[REQUIRED TASK]
Tally every line featuring "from", then give that tally alone.

---------- SOURCE DATA

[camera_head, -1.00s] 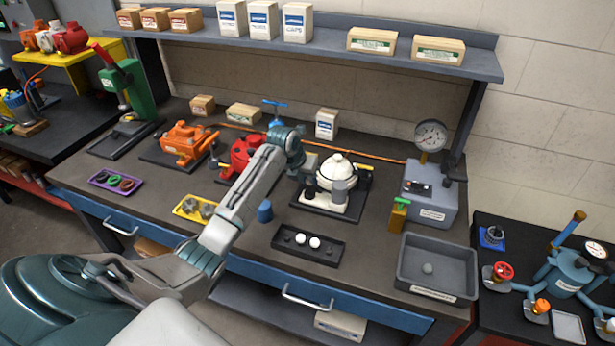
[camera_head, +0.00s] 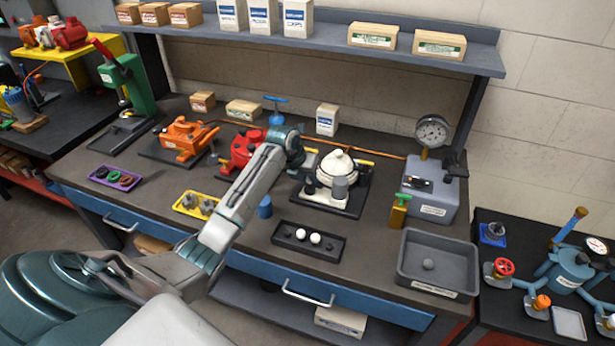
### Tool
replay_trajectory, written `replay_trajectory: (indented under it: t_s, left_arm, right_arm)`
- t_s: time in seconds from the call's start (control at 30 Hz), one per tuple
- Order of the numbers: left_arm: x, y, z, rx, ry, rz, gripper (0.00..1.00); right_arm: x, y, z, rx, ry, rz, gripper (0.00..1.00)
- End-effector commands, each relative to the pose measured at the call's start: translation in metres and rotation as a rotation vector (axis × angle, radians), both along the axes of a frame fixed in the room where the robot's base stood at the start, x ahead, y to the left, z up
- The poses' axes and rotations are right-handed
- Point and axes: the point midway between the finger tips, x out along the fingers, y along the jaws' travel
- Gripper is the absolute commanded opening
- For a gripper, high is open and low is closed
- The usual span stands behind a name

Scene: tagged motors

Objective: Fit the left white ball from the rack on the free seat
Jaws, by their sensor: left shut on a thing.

--------------------

[RESULT OF THIS EXERCISE]
2